WHAT IS BEING ASKED:
Return all the data below as it stands, minus the pictures.

DATASET EXTRACT:
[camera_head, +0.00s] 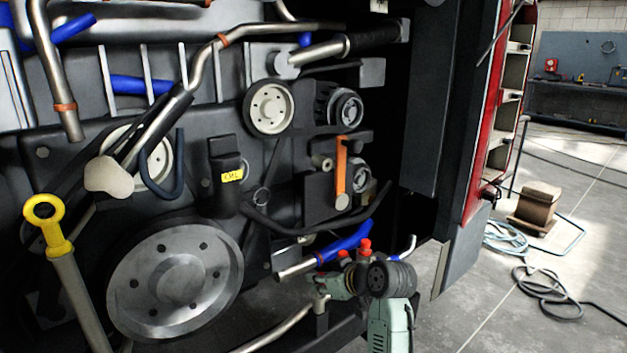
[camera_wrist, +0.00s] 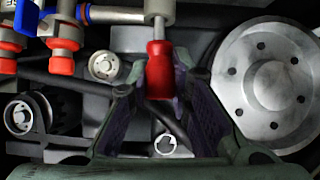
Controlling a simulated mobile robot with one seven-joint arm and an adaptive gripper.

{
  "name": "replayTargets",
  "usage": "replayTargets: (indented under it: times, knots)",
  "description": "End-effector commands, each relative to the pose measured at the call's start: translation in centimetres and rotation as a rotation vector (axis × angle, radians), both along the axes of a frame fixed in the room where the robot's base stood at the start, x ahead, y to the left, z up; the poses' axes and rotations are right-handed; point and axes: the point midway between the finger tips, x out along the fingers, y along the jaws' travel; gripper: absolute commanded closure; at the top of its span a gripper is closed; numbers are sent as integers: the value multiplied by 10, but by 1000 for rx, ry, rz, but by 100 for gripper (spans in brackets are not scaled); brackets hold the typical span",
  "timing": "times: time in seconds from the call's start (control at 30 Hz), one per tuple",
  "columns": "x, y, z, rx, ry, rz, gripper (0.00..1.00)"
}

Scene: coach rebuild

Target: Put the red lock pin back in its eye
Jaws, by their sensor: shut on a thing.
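The red lock pin (camera_wrist: 159,70) is between the two fingers of my gripper (camera_wrist: 160,82) in the wrist view. My gripper is shut on its red grip. The pin's bare metal shank points up in that picture to a pale grey fitting (camera_wrist: 160,10). I cannot tell whether the shank is inside this fitting or in front of it. In the head view my gripper (camera_head: 338,284) reaches left at the lower middle, and a pale fitting (camera_head: 320,301) shows just below its fingers. The pin is not clearly visible there.
Red-capped fittings (camera_head: 365,247) and a blue-sleeved pipe (camera_head: 345,242) are close by my gripper. A large pulley (camera_head: 175,283) lies to the left, and an orange lever (camera_head: 341,170) is above. A yellow-ringed dipstick (camera_head: 48,225) is at far left.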

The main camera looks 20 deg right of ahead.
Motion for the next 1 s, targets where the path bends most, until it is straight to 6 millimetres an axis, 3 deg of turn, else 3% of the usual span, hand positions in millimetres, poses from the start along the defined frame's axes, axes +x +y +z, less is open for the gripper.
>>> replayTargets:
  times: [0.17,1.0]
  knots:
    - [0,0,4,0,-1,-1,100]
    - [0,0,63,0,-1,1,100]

RESULT OF THIS TASK:
[camera_head, +0.00s] 
[camera_wrist, +0.00s] 
Controlling a simulated mobile robot with one seven-joint arm and an adaptive gripper.

{
  "name": "replayTargets",
  "usage": "replayTargets: (indented under it: times, knots)",
  "description": "End-effector commands, each relative to the pose measured at the call's start: translation in centimetres and rotation as a rotation vector (axis × angle, radians), both along the axes of a frame fixed in the room where the robot's base stood at the start, x ahead, y to the left, z up; the poses' axes and rotations are right-handed; point and axes: the point midway between the finger tips, x out along the fingers, y along the jaws' travel; gripper: absolute commanded closure; at the top of its span a gripper is closed; numbers are sent as integers: the value multiplied by 10, but by 1000 for rx, ry, rz, but by 100 for gripper (spans in brackets are not scaled); brackets hold the typical span",
  "timing": "times: time in seconds from the call's start (control at 30 Hz), one per tuple",
  "columns": "x, y, z, rx, ry, rz, gripper (0.00..1.00)"
}

Scene: coach rebuild

Target: Put the red lock pin back in its eye
Jaws, by their sensor: shut on a thing.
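The red lock pin (camera_wrist: 159,70) is between the two fingers of my gripper (camera_wrist: 160,82) in the wrist view. My gripper is shut on its red grip. The pin's bare metal shank points up in that picture to a pale grey fitting (camera_wrist: 160,10). I cannot tell whether the shank is inside this fitting or in front of it. In the head view my gripper (camera_head: 338,284) reaches left at the lower middle, and a pale fitting (camera_head: 320,301) shows just below its fingers. The pin is not clearly visible there.
Red-capped fittings (camera_head: 365,247) and a blue-sleeved pipe (camera_head: 345,242) are close by my gripper. A large pulley (camera_head: 175,283) lies to the left, and an orange lever (camera_head: 341,170) is above. A yellow-ringed dipstick (camera_head: 48,225) is at far left.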

The main camera looks 20 deg right of ahead.
Motion for the next 1 s, targets where the path bends most, until it is straight to 6 millimetres an axis, 3 deg of turn, else 3% of the usual span, hand positions in millimetres, poses from the start along the defined frame's axes, axes +x +y +z, less is open for the gripper.
>>> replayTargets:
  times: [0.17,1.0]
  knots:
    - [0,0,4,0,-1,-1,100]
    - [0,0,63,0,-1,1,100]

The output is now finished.